▶ _What is required_: A precise retyping is required of every line from the one containing "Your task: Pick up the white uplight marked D" down to the one containing "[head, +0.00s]", both included, and of no other line.

▶ _Input data_:
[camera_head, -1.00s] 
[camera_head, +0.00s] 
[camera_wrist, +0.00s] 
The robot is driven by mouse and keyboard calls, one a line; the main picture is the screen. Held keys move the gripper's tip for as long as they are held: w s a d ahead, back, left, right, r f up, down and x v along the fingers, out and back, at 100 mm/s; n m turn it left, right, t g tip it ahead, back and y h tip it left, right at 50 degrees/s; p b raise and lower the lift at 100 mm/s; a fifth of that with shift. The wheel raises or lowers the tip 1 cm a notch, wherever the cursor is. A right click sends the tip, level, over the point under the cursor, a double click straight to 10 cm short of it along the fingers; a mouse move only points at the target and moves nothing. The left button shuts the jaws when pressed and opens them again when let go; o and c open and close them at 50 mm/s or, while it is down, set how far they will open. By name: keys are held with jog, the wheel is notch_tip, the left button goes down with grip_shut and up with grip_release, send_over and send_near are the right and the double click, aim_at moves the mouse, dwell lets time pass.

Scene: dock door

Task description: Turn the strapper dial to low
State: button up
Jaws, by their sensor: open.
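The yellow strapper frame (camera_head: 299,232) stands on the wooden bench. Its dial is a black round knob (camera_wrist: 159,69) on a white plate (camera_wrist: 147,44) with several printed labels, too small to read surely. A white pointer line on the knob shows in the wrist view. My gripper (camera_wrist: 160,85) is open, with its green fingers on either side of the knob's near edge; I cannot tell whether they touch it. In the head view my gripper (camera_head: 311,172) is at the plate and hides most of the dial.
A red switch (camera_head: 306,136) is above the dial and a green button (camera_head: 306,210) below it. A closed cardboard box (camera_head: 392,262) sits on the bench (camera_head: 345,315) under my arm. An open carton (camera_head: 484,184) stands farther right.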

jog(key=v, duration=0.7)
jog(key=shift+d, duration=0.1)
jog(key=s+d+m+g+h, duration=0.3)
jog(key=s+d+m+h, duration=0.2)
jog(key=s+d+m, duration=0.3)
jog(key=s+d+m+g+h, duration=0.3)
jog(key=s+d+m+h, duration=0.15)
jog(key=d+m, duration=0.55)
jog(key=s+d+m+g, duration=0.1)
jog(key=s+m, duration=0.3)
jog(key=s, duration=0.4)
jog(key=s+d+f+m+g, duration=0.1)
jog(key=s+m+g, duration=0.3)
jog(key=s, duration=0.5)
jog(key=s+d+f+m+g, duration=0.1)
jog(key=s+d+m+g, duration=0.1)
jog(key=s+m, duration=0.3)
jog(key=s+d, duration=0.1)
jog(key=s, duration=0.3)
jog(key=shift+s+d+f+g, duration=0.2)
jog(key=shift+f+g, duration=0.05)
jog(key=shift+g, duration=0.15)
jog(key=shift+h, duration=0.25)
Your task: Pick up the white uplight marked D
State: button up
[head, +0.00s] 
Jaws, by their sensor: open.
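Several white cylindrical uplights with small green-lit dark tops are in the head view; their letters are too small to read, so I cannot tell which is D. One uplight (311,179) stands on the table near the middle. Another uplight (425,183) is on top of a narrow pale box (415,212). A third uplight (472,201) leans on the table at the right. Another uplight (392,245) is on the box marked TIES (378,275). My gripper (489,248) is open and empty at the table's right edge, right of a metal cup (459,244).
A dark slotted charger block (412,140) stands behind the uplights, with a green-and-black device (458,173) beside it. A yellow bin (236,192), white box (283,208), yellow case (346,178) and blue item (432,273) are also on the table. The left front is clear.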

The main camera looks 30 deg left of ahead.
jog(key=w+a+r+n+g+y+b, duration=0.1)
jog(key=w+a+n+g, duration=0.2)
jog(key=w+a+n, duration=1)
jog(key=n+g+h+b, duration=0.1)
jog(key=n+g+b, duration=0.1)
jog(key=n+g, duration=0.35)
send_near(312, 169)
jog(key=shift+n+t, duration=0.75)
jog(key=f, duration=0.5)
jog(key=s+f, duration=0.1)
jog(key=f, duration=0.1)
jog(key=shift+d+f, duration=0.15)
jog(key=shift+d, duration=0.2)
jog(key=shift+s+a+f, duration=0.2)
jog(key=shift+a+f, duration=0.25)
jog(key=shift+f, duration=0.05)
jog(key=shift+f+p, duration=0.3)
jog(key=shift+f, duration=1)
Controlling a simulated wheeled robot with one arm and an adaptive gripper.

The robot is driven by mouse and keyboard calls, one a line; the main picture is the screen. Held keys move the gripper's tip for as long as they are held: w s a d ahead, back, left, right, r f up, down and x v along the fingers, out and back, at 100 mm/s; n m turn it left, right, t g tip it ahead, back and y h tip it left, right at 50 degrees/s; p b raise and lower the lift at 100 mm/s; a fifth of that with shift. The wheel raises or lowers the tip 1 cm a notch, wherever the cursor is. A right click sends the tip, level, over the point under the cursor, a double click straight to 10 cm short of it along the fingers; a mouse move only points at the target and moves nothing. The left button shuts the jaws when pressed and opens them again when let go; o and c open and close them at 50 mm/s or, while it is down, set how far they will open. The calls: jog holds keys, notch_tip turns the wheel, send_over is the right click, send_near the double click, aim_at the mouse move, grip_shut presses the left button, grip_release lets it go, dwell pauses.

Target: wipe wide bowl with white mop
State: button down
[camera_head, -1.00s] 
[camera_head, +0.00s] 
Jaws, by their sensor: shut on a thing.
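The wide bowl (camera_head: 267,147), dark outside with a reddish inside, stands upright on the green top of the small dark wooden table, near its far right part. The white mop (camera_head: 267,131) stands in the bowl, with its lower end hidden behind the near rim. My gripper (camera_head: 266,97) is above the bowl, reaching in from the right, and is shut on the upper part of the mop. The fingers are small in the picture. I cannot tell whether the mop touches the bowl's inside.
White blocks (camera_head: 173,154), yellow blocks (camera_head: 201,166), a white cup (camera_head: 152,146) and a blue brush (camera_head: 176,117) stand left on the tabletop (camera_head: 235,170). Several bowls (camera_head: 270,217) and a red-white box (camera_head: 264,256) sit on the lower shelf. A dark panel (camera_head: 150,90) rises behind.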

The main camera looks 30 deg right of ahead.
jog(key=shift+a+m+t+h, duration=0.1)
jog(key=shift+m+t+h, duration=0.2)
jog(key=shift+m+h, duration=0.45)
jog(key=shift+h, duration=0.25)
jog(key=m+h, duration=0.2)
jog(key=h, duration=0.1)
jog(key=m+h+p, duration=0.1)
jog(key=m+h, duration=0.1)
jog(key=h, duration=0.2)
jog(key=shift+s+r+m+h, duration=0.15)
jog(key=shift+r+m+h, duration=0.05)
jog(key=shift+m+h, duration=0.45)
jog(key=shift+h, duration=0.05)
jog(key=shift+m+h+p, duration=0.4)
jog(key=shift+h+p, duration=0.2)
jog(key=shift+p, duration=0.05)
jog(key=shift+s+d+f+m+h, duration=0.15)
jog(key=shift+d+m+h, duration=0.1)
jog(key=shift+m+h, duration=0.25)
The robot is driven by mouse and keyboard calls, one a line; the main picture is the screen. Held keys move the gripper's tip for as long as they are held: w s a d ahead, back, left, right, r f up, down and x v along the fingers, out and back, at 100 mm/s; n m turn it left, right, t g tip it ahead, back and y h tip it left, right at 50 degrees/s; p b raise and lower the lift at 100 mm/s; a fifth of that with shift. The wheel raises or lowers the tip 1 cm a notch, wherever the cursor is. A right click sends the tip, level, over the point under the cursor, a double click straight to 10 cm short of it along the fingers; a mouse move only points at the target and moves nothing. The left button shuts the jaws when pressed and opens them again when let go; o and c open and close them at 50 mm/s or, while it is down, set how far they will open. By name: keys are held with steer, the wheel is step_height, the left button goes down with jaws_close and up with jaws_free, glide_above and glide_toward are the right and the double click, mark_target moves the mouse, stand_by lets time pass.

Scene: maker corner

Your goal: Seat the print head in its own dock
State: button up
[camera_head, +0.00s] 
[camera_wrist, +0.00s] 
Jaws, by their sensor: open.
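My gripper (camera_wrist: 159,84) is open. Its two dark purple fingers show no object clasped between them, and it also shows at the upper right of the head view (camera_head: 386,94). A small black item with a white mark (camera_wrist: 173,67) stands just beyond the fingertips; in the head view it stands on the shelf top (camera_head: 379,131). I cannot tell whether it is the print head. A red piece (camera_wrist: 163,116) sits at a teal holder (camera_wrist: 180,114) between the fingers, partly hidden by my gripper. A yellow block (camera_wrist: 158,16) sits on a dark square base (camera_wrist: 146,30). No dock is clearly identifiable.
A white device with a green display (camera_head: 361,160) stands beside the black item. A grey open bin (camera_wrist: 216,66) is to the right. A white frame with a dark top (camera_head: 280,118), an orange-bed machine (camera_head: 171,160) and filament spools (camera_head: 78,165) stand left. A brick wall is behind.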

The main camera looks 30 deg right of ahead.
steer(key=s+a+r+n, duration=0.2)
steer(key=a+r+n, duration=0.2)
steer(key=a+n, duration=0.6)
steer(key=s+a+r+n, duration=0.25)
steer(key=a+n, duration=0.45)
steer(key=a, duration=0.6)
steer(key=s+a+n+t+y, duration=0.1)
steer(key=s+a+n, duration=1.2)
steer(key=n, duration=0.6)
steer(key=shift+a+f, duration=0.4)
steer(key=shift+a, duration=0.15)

▶ _Correct output_:
Your task: Pick up the white uplight marked D
State: button up
[head, +0.00s] 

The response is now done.